> _Written exercise_: Below are some records. Say how many of their lines include the string "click", giving only the number.
--- Begin Data for this exercise ---
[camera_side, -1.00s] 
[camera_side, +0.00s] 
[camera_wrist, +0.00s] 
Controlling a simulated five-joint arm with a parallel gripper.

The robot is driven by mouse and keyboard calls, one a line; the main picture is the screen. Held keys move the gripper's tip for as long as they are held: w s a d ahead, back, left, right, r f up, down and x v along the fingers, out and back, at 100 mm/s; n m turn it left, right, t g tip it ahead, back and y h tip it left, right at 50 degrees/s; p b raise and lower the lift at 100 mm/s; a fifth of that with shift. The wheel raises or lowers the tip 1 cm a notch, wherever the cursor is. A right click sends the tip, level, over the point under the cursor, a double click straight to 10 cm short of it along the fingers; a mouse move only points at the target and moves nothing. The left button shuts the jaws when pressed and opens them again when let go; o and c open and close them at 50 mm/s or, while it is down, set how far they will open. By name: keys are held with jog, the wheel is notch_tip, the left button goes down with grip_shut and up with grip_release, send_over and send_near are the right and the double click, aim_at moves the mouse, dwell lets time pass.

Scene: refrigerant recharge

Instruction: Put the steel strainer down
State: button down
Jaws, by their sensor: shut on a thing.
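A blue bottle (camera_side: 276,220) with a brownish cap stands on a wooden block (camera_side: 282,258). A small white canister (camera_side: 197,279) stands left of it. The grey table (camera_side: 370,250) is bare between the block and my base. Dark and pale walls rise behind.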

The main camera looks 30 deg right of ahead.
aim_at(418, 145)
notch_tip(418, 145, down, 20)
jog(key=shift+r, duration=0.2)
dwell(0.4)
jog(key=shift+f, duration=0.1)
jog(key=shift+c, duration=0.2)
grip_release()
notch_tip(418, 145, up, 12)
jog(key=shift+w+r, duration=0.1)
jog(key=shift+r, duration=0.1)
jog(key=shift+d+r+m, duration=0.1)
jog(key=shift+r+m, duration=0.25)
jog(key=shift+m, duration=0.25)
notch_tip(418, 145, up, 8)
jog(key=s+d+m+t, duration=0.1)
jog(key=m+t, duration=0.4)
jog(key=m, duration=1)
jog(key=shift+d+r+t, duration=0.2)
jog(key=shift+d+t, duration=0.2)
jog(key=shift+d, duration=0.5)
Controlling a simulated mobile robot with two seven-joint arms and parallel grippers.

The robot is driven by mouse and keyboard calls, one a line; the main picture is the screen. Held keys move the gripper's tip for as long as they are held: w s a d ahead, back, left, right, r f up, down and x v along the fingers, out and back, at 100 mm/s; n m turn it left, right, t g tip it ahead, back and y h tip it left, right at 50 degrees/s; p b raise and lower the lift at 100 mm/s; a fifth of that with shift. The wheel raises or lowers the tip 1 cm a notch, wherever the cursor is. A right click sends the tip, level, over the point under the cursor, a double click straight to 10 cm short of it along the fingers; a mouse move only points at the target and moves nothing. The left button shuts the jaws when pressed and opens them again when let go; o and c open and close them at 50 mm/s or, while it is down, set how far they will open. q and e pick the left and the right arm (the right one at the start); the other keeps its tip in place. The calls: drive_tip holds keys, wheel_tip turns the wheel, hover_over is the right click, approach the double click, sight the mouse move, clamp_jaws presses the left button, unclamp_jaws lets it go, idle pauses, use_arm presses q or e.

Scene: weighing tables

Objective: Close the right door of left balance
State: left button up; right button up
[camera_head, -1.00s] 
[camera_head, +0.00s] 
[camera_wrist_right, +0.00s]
--- End Data for this exercise ---
> _Final result_: 2